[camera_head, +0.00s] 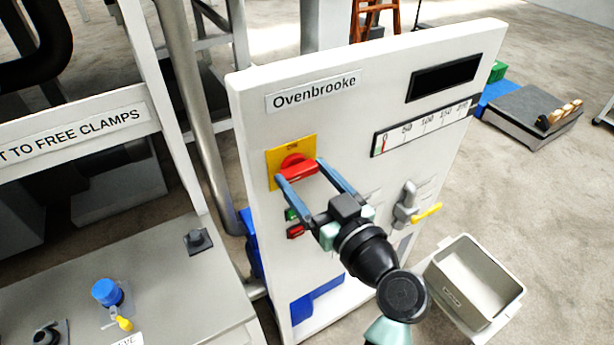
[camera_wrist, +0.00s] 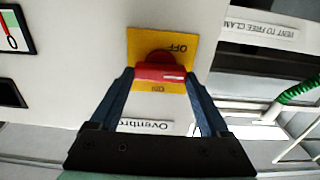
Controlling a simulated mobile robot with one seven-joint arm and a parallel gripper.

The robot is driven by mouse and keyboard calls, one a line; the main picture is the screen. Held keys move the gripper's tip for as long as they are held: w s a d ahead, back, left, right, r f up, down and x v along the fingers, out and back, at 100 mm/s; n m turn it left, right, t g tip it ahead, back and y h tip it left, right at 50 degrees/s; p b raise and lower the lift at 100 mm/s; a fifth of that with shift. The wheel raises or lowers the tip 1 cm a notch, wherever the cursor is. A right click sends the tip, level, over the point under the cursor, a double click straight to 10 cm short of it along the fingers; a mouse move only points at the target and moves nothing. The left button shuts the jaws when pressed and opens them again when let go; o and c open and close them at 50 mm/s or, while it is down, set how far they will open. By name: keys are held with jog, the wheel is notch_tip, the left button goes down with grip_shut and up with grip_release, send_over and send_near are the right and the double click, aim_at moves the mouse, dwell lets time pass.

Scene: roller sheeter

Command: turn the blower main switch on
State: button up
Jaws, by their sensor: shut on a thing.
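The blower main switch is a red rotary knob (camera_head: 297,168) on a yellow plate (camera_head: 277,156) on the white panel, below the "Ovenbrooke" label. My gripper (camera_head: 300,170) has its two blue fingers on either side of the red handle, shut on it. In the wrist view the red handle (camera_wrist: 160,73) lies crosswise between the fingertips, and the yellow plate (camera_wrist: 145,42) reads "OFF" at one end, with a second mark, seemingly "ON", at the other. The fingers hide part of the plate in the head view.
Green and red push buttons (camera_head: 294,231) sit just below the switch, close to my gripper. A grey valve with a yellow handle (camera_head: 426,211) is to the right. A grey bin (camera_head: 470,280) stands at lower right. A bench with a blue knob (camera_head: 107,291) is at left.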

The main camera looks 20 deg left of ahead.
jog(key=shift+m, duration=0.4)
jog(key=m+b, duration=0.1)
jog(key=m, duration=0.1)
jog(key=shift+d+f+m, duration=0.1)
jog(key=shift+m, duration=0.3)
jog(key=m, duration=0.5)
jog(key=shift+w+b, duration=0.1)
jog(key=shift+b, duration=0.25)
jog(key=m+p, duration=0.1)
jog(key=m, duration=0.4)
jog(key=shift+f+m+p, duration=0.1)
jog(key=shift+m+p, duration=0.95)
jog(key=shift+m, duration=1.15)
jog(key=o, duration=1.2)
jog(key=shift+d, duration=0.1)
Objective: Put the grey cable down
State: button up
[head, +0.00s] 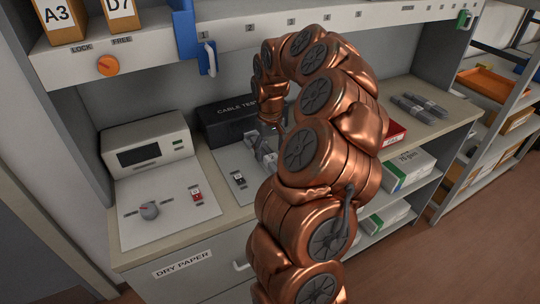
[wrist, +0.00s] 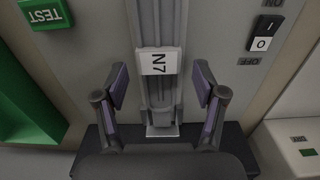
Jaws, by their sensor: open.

---

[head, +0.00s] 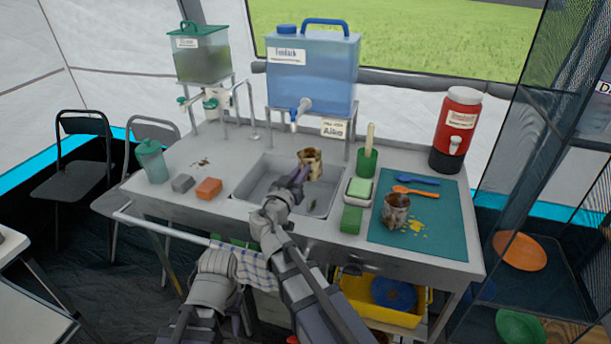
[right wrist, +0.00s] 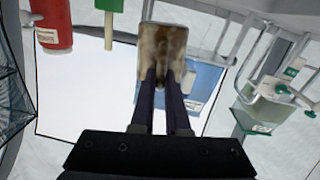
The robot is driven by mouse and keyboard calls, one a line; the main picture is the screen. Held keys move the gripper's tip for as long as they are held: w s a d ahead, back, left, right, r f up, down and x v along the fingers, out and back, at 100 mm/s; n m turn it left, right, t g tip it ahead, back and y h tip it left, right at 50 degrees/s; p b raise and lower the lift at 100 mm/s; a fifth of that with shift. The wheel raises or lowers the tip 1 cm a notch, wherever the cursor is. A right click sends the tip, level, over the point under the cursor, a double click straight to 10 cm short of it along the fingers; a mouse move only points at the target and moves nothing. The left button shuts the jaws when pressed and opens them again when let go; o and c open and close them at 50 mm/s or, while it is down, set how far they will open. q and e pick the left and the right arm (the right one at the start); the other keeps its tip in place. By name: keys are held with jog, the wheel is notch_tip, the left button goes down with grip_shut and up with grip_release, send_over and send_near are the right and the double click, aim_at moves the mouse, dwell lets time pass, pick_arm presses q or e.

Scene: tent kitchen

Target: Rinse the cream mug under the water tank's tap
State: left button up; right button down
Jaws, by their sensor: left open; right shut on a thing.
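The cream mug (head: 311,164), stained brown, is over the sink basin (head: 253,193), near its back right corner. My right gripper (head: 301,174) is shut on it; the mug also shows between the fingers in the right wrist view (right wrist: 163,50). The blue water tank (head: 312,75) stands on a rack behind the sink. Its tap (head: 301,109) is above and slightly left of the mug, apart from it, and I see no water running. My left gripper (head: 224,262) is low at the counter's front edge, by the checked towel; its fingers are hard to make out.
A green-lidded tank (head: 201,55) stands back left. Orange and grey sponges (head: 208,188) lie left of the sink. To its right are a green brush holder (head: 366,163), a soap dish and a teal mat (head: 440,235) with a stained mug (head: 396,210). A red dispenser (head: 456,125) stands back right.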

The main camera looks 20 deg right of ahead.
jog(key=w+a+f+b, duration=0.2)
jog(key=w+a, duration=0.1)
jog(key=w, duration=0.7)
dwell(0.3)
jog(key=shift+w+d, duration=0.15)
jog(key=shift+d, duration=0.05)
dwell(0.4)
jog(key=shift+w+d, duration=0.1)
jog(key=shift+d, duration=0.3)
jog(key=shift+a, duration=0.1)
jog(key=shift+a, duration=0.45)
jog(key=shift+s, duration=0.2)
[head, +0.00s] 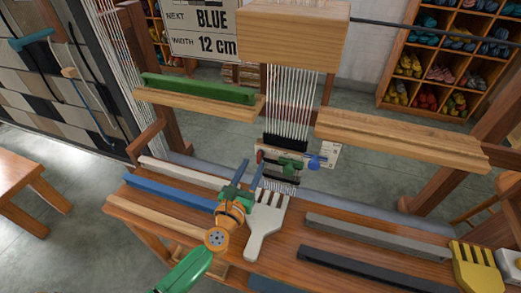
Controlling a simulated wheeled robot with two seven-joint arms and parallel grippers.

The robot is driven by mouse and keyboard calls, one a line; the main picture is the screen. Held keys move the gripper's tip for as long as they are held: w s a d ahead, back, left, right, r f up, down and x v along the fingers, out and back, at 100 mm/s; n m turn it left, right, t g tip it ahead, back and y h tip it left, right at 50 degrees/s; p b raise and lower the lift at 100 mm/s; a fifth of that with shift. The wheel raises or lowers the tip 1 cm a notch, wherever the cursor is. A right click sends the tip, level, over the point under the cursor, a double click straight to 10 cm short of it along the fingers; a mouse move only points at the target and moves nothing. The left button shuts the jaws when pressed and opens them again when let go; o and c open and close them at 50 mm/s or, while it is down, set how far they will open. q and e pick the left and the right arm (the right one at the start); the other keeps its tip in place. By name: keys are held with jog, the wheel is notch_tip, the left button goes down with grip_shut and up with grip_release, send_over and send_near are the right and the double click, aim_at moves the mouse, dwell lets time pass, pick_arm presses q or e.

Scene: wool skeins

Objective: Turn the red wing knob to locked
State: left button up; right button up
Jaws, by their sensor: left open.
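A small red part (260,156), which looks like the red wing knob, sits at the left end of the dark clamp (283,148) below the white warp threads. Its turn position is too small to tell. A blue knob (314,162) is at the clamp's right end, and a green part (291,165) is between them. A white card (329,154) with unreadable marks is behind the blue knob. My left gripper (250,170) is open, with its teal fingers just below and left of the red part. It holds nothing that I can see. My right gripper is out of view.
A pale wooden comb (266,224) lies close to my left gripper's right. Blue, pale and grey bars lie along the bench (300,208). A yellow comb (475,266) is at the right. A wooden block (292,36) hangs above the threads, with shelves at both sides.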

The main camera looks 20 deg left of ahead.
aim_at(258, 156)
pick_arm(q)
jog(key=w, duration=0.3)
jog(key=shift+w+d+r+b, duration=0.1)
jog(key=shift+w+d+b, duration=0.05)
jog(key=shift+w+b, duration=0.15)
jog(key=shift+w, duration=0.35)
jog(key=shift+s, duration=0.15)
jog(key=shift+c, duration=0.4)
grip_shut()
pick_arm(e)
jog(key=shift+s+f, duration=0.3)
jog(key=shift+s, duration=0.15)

REQUEST: Repeat only the lines from the one holding "[camera_head, +0.00s]" to the one holding "Controlling a simulated mobile", both ends included, and drop the images.

SOLUTION:
[camera_head, +0.00s] 
[camera_wrist, +0.00s] 
Controlling a simulated mobile robot with one seven-joint arm and a parallel gripper.

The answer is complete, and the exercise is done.